### DATA EXCERPT ###

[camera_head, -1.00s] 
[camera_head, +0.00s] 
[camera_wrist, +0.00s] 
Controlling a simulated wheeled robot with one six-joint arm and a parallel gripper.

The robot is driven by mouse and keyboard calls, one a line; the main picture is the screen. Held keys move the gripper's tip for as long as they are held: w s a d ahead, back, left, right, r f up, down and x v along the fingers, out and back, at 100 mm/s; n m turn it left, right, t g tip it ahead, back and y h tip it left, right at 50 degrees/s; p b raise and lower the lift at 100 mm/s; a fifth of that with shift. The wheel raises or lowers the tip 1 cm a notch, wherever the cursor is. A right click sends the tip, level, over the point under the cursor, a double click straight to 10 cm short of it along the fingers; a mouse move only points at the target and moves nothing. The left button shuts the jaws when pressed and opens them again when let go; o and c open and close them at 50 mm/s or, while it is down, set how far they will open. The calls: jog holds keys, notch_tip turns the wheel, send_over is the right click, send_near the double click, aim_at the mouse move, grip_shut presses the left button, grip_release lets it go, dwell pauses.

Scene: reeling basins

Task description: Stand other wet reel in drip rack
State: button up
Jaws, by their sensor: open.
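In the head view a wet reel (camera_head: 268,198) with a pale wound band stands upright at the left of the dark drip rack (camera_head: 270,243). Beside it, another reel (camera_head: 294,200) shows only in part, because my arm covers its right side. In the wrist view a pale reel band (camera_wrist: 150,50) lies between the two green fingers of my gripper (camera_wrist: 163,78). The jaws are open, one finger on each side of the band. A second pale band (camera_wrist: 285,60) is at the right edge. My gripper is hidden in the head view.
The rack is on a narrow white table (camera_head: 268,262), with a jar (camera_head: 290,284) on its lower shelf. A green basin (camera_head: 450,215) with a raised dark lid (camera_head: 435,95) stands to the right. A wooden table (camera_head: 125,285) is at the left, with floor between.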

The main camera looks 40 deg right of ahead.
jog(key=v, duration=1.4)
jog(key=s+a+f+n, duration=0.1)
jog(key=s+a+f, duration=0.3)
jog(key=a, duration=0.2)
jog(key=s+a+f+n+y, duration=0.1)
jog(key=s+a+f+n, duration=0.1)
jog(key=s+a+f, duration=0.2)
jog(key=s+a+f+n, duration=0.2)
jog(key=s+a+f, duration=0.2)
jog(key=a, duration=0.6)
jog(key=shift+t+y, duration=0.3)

###

WORK TO BE COMPLETED ▸
Copy out the listing above, line by line and exactly, from its first line to the line holding "Controlling a simulated", inclusive.

SOLUTION TO THIS TASK ▸
[camera_head, -1.00s] 
[camera_head, +0.00s] 
[camera_wrist, +0.00s] 
Controlling a simulated wheeled robot with one six-joint arm and a parallel gripper.

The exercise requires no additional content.